Bad Romance came as a bit of a surprise. With the rest of the stories being pretty tame in the heat stakes, with only a little bit of warmth here and there, this is flat out M/M erotica. Which isn’t a bad thing, I just wasn’t expecting it after all the other stories. A prince in disguise, a king who trusts too much, lots of BDSM sexy shenanigans, a bit of betrayal and apologising and something about a war. It’s written well enough, but the plot is pretty flimsy around the erotic elements.
Tommelise was another surprise, because at the start of this Thumbelina-inspired retelling I would have quite happily have drowned Princess Elise, no matter how small she is – yet it became my favourite of the whole lot. Cecile is a dutiful girl, but I loved how she allowed Elise to push her only so far before she struck back in her own way. I loved how this battle of wills played out and somehow turned from duty to love. I loved all the little signs of the pair of them growing closer and how everything turned out. A wonderful retelling.

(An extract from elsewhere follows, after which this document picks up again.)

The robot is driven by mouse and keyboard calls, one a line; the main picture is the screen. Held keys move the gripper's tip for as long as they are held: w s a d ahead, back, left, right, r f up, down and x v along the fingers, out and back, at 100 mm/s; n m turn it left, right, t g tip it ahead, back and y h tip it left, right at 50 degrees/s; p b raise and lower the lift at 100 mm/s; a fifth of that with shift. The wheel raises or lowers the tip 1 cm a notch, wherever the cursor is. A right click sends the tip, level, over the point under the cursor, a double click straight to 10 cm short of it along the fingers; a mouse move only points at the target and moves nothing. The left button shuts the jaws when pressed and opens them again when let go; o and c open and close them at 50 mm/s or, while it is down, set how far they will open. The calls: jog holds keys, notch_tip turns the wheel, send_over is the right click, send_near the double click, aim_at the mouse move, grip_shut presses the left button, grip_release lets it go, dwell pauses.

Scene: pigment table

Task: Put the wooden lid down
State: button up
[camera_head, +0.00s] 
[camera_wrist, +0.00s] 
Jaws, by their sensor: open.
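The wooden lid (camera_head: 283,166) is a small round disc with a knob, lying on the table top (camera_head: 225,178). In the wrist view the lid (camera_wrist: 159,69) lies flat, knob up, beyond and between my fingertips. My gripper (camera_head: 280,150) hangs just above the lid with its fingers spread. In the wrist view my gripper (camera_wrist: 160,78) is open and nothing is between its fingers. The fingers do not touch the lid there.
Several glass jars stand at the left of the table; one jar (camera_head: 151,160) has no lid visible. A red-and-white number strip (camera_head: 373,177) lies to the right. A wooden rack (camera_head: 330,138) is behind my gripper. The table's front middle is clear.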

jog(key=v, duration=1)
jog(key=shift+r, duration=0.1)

The Cursebreaker is another sweet M/M romance to finish off. Heart is grumpy and rude and scared to let anyone close, while Ace is persistent in his pursuit of him. There are moments of sweetness and humour in this short tale, and a little bit of heartache too. It’s a great way to end the book.
Full of clever retellings, often from unusual sources, and with plenty of magic and romance to keep fairytale lovers happy, this is a great collection with some real gems. If you like fairytales but are perhaps a little tired of the usual stories, then give this a try. It might even surprise you – it did me, but only in the best ways.